Yang ketiga adalah mengenai postulat psikologi sosial yang akan datang. Pada bagian ketiga ini penulis kehilangan arah atu mengalami kebuntuan untuk menggambarkan psikologi sosial yang akan datang, karena pelukisan untuk psikologi sosial sekarang syarat dengan goncangan jiwa. Tetapi penulis mencoba membayangkan bagaimana bentuk psikologi sosial yang akan datang. Kalau diperhatikan, saat ini masih ada ditemukan orang yang memiliki kepekaan sosial walau hanya segelintir saja. Satu bentuk keadaan psikologi sosial yang masih bisa disaksikan dan diperjuangkan. Sebab, masih ada desa ataupun desa-desa yang terpencil. Nah, prediksi penulis untuk fase psikoolgi sosial yang akan datang adalah “tidak ditemukannya lagi ruang sosial dialam raya ini yang luas ini”. Hilangnya desa dan semua orang sibuk dengan urusan pribadi ataupun golongan. Desa-desa akan tergantikan oleh kota dan mencuatlah gedung-gedung pencakar langit. Lahan pertanian alias sawah tidak bisa ditemukan lagi, manusia ditemani oleh mausia mesin (robot), dan manusiapun tidak mengkonsumsi nasi (entah apa namanya nanti). Dengan gambaran tadi, maka kita tidak ragu lagi bahwa ‘kiamat’ benar akan terjadi, kiamat pasti terjadi dan terus mendekati kita. Konsep agama yang mengatakan dunia hanya tempat singgah sementara dan akhirat adalah tempat yang kekal adalah benar. Itulah aksioma penulis tentang psikologi sosial yang akan datang. Kita tidak akan pernah bisa menemukan ‘rongga kebaikan’ karena yang ada hanyalah ‘dajjal-dajjal serakah’. Pada akhirnya sosial akan mati, tenggelam oleh dalamnya jiwa individualistik.

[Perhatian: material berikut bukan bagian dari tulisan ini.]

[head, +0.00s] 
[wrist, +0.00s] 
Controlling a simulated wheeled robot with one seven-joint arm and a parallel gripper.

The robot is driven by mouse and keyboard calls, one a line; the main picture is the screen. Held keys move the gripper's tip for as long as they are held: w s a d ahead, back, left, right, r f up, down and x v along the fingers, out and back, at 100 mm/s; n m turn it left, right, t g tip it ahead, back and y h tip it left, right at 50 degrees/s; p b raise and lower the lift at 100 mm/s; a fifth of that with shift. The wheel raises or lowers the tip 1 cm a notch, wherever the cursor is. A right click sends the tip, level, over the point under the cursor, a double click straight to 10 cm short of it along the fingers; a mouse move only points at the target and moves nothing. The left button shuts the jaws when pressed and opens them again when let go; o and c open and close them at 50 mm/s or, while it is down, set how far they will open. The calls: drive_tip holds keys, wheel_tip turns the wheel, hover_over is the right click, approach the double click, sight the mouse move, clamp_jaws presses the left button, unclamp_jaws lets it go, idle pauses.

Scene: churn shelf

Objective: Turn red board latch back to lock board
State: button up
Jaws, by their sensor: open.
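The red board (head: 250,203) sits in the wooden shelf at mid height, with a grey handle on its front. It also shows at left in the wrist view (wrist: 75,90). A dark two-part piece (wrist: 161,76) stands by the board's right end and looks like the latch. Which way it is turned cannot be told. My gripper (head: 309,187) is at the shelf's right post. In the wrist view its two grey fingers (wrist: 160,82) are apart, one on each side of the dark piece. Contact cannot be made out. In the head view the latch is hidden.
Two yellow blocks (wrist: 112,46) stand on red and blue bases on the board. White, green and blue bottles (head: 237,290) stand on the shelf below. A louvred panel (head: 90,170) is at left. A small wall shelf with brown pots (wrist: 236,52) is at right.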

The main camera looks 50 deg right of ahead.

Sebagai penutup sekaligus pendorong dari latar belakang ini adalah penulis hanya ingin meluapkan bahasa jiwa yang ada pada diri penulis. Penulis seakan ingin berteriak menyuarakan nasib jiwa anak manusia yang tergambarkan semakin mengharukan jika beda pada alam kesadaran. Terinspirasi dari kejadian setiap detik dan terpanggil untuk mengajak sesama berjuang demi dan tas nama kesucian jiwa. Atas pemikiran inilah penulis berbicara lewat tulisan ini. Sebab, semakin hari penulis merasa gundah untuk hidup didunia, rasanya lebih baik dijemput oleh ketenangan jiwa yang kekal, bertemu dengan Asal Kesejatian. Namun saat ini (saat penulis didepan komputer), teringat oleh syair bijak yang mengatakan: “Kehilangtan semangat lebih sakit dari pada kehilangan nyawa. Jika kamu kehilangan semangat, maka pergilah ke gua lalu telanjang dan bunuh diri. Itu lebih baik jika kamu rak memberi manfaat terhadap orang lain”. Dan teringat pula oleh apa yang dikatakan Kahlil Gibran: “jangan pernah menaruh belas kasihan terhadapku, senan rasa kasihan hanya untuk orang lemah. Diri ini masih kuat didalam penderitaan ini”. Berangkat dari sanalah, penulis terus berusaha memotivasi diri dalam berjuang melawan dan arus gelombang cobaan dunia yang tiada kenal waktu mencabut semangat. Atas nama kewajiban, hasrat dan semangat, aku terbangun dari frustasi dan kelemahan, aku berjalan hingga aku yakin akan sampai pada kebenaran dan kebebasan…

2. Permasalahan

Sebagai pembuka pada bagian dua ini, penulis mengutip epilog dari buku Sayap-Syap Sembrani (edisi revisi), yakni; Machievelli dibuku II pada The Discourses kurang lebih: Manusia selalu mengagungkan masa lalu, mencari kesalahan masa kini tanpa alasan dan mendadak saat penuan; menyanjung segala yang pernah mereka alamai ketika mudanya.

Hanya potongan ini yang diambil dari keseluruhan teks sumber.